Saturday, December 26, 2009

Yes Biography


Yes was the quintessential English art-rock band, with all the excess and all the glory that entails. Loaded with too much virtuosity, too many ideas and too many personnel changes for one band to deal with, Yes has produced its share of spotty albums over the past 20 years. Yet during its classic period (lasting between 1970's The Yes Album and 1977's Going For The One) Yes was almost consistently inspired. Anyone needing to defend art-rock only has to pull out the side-long title track of Close To The Edge (1972): It never got more visceral or more melodically soaring than that.

Initially Yes was simply a pop group that got very, very ambitious. Their first two albums have some R&B traces, thanks to the more basic styles of guitarist Peter Banks and keyboardist Tony Kaye, who both got weeded out early. Yet the delicate, almost feminine tones of singer Jon Anderson proved an early trademark, along with the jazz leanings of the rhythm section (bassist Chris Squire and drummer Bill Bruford, replaced in 1972 by the heavier-hitting Alan White). With the arrival of guitarist Steve Howe and keyboardist Rick Wakeman, Yes was free to explore the rock-symphony approach they aspired to.

Their ambitions reached a peak on 1973's Tales From Topographic Oceans--a four-song, lyrically dense double album that even Wakeman found excessive (he exited for a year, replaced by Patrick Moraz)--yet there were more than enough lovely and powerful moments to justify the stretch. Reunited with Wakeman after a year making solo albums, Yes stripped down to relative basics and made its last great album with 1977's Going For The One. Since then the band's inability to settle on a permanent lineup, coupled with the inevitable career fatigue, has kept them from hitting the same peaks. Anderson and Wakeman left in 1979, replaced by the two members of the Buggles (the resulting album, Drama, was nowhere near as bad as it could have been). Yes was then laid to rest until 1983, when Anderson, Kaye, Squire and White formed a new lineup with guitarist/singer Trevor Rabin. At first Rabin's mainstream instincts were just what the band needed--the 1983 album 90125 was both creative and commercial, if not quite the cosmic Yes of old--but wound up taking far too much control and made Yes sound too ordinary.

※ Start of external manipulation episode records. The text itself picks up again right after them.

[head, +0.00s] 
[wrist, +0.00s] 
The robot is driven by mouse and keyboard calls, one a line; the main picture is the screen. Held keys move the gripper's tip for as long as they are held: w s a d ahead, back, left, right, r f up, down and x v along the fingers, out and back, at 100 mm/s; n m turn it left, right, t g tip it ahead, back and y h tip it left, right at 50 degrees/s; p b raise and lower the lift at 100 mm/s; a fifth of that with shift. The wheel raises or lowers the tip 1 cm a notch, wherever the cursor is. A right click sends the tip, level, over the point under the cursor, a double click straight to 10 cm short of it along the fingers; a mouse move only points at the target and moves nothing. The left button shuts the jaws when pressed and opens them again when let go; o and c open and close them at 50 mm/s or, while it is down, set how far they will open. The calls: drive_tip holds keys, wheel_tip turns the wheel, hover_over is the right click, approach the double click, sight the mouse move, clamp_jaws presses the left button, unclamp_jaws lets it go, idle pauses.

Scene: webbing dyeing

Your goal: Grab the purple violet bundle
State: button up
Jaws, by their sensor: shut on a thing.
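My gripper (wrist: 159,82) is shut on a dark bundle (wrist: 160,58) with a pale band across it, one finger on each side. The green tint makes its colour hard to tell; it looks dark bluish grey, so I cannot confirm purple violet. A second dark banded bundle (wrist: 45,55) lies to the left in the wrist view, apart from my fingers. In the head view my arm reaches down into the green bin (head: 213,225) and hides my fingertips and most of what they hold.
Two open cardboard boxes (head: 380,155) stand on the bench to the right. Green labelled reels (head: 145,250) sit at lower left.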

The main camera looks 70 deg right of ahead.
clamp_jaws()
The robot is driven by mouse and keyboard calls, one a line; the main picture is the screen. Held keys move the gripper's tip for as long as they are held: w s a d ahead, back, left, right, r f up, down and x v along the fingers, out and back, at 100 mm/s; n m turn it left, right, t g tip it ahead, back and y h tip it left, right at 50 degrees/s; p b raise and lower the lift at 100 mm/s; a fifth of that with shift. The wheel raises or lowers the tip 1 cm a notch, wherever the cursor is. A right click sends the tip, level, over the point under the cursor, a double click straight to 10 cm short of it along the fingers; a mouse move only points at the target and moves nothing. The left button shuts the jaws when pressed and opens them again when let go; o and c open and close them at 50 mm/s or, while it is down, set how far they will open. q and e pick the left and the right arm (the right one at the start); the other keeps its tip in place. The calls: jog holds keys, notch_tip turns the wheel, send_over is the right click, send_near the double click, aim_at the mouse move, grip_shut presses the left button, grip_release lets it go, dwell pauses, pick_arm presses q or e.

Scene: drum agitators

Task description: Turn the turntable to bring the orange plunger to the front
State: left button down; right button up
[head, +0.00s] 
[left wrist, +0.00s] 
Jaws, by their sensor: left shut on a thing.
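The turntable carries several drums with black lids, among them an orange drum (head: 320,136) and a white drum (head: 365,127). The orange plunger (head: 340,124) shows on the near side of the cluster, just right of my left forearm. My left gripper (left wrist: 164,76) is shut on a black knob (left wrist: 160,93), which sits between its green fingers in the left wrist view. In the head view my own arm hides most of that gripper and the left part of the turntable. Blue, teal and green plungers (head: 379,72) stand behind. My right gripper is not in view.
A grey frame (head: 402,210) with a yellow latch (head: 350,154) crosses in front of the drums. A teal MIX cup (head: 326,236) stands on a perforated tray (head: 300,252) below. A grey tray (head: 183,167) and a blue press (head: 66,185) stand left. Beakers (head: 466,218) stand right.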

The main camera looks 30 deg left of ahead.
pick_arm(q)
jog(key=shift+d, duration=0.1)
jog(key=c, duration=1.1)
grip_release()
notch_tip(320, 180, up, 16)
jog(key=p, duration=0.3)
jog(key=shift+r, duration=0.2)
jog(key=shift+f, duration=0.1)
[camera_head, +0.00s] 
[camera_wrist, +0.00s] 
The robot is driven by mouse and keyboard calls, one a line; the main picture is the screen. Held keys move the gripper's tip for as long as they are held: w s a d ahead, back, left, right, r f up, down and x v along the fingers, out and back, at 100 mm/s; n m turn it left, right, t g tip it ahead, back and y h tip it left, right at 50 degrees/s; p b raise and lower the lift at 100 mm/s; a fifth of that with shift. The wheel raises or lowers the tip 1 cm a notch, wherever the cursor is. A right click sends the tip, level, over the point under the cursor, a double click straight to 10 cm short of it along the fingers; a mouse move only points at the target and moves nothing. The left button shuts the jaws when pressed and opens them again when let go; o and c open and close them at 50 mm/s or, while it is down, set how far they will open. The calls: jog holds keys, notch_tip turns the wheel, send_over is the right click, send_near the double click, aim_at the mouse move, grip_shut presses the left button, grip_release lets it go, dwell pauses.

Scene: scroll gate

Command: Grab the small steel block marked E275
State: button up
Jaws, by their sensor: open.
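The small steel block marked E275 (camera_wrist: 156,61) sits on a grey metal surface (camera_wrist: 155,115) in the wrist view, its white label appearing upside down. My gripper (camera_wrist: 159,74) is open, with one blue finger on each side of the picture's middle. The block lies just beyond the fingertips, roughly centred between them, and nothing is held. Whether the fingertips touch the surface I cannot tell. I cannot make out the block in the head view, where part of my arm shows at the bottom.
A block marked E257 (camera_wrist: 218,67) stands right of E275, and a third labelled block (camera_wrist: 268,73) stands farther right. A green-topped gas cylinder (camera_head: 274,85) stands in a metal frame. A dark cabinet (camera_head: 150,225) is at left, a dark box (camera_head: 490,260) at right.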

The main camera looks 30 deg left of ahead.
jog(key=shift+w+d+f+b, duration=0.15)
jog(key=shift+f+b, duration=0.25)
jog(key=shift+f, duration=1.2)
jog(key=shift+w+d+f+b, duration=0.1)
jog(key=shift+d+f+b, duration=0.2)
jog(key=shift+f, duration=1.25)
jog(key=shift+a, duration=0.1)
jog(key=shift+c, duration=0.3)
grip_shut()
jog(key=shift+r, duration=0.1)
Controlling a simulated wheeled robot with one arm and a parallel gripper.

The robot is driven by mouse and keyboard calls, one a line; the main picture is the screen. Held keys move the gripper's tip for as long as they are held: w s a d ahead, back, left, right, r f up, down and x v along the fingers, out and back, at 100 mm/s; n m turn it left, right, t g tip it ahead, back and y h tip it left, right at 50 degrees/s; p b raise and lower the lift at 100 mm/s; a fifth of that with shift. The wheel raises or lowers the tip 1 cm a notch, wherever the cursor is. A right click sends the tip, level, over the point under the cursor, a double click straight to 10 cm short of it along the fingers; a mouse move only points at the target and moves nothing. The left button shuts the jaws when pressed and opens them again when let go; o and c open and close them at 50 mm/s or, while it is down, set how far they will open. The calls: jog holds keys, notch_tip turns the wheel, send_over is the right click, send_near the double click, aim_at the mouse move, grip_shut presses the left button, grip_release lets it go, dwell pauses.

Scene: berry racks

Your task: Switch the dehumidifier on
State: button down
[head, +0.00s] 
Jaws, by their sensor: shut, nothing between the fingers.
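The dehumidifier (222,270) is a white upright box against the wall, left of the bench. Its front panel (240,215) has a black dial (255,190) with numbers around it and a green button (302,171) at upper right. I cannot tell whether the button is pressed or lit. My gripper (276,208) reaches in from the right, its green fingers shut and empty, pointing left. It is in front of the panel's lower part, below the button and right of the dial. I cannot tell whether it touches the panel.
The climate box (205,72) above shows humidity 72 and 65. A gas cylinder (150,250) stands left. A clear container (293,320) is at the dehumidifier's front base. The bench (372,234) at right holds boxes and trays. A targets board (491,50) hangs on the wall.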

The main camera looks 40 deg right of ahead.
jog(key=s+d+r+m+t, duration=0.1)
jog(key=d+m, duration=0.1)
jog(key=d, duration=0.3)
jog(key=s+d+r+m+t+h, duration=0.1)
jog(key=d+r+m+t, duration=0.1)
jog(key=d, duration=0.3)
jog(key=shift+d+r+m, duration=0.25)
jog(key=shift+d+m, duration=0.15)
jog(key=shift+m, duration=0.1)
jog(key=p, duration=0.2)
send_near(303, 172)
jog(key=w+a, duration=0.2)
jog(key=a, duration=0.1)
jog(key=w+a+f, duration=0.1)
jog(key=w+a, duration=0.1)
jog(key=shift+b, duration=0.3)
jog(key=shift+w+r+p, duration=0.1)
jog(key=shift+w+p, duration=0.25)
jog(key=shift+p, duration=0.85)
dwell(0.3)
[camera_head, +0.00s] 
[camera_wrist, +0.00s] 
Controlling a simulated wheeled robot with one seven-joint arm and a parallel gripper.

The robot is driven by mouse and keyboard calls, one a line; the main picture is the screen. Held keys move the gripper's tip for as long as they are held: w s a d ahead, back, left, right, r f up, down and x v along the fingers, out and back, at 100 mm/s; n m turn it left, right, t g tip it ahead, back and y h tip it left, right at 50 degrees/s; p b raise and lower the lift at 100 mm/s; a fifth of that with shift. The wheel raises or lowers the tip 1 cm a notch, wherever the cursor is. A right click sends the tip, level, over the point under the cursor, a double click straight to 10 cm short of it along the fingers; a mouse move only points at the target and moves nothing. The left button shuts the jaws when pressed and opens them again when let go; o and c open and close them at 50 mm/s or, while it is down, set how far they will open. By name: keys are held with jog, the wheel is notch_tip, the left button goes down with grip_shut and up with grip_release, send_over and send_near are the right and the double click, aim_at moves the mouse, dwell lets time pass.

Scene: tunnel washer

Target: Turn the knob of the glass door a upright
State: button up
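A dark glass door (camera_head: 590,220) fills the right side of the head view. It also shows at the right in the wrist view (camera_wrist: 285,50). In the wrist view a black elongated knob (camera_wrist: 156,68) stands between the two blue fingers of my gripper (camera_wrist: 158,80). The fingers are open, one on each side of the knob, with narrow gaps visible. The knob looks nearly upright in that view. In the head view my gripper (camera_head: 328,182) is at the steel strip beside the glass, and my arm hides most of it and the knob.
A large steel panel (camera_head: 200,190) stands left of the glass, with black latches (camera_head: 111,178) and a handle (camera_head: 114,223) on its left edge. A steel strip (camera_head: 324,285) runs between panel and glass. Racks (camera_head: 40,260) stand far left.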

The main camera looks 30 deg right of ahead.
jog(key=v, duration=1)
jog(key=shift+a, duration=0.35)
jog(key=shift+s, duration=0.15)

Anderson rebelled and pulled in the other ex-members for a competing band, clumsily billed as Anderson, Wakeman, Bruford, Howe--but that didn't work either, thanks to overdone production and spotty material. The nadir came when some unfinished AWBH demos were cobbled together with some Rabin outtakes as a Yes album, Union; an eight-man lineup cashed in with a reunion tour. The closest thing to a real comeback happened when the Topographic Oceans lineup reunited in 1996 for Keys To Ascension, a live album of great Yes obscurities, plus a surprisingly solid studio section (two new songs totaling 30 minutes, their first long suites in years). A finished studio follow-up album was said to be even better; yet it was shelved in 1997 when Wakeman left the band again. The remaining diehard Yes fans are undoubtedly used to such ups and downs by now.